A few things to keep in mind about RRSPs: 1) There’s a limit to how much you can sock away. In 2017, it’ll be 18 percent of your gross income or $26,010, whichever is lower. 2) When you finally retire and take advantage of your RRSP savings, the government will charge you income tax on it, so make sure to factor this into your savings plan. 3) Try to not touch your money once you’ve invested it in an RRSP. If you decide to withdraw to finance your summer travel plans, for example, you’ll get charged a huge penalty.

Can you use it in a sentence?

Charlotte’s workplace matches her RRSP contributions, so she socks away a tenth of every paycheque to get all that sweet free money.


Stands for Tax Free Savings Account. Similar to an the RRSP, this is kind of like a savings account where you can invest your money. But unlike the RRSP, the government doesn’t take any tax when you withdraw your money (hence “tax free savings”), and if you withdraw from your TFSA, you don’t have to put money back into it. Instead, your contribution room will increase the following year. TFSAs are great for both short and longer-term saving, like when you need to get new furniture, buy a car, or plan for a kid. They’ve also got contribution limits attached to them — $5,500 in 2016 — but if you withdraw all your money one year, you can just add that same amount back on top of next year’s limit.

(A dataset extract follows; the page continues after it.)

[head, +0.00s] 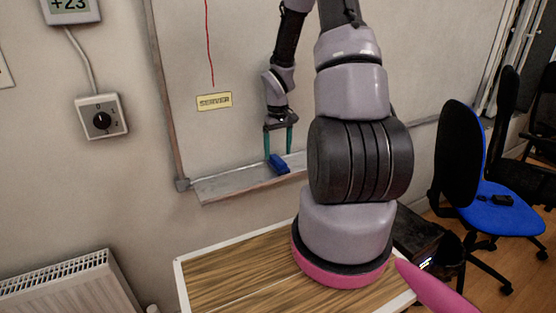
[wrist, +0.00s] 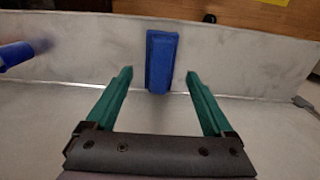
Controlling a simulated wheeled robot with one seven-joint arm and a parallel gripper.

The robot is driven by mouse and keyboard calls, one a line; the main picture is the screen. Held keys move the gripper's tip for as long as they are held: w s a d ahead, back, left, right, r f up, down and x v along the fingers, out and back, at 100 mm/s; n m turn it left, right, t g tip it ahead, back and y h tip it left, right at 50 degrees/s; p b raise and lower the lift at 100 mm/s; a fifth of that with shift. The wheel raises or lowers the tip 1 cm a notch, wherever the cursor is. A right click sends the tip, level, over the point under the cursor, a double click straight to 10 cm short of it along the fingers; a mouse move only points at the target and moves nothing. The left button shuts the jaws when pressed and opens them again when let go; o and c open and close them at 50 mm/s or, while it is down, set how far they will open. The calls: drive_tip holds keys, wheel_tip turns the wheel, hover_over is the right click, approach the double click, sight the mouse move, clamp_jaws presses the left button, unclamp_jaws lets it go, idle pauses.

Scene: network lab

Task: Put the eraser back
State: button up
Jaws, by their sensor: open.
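The blue eraser (head: 278,164) lies on the whiteboard's ledge (head: 232,186) in the head view. In the wrist view the eraser (wrist: 161,60) lies on the pale ledge (wrist: 245,62), just beyond the fingertips and between their lines. My gripper (head: 278,152) is at the ledge, in front of the whiteboard (head: 240,60). In the wrist view my gripper (wrist: 158,73) has its two green fingers wide apart, with nothing held between them. Whether a finger touches the eraser cannot be told.
A blue marker-like object (wrist: 25,52) lies on the ledge at left in the wrist view. A small grey object (wrist: 305,104) is at the right. A wood-topped table (head: 225,272) stands below the board.

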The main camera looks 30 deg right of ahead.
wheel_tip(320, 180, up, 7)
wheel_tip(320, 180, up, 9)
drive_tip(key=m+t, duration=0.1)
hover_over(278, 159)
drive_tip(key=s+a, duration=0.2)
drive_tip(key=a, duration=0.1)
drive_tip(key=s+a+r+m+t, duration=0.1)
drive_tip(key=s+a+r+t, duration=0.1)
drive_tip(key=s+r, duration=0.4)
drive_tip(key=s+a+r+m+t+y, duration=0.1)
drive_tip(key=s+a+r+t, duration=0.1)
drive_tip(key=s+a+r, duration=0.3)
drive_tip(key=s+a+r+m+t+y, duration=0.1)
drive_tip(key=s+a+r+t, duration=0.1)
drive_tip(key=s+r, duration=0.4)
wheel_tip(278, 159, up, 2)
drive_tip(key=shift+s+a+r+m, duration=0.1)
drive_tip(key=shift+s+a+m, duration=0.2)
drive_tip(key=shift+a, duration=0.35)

Can you use it in a sentence?

Arjun decided to empty out his TFSA when he was planning that misguided road trip across Canada.

Alternative investments

It’s not all about the stock market. Given you know what you’re buying, there are tons of things that classify as sensible “alternative investments” — things like real estate, fine art, or gold. Remember, these are things that are known to appreciate in value. Your cargo bike is not an alternative investment.

Can you use it in a sentence?

Sean and Erik opted for an alternate investment instead of a mutual fund. They bought a house with a basement suite, and rented it out to a college kid who blasts that obnoxious Chainsmokers’ song Every. Single. Night.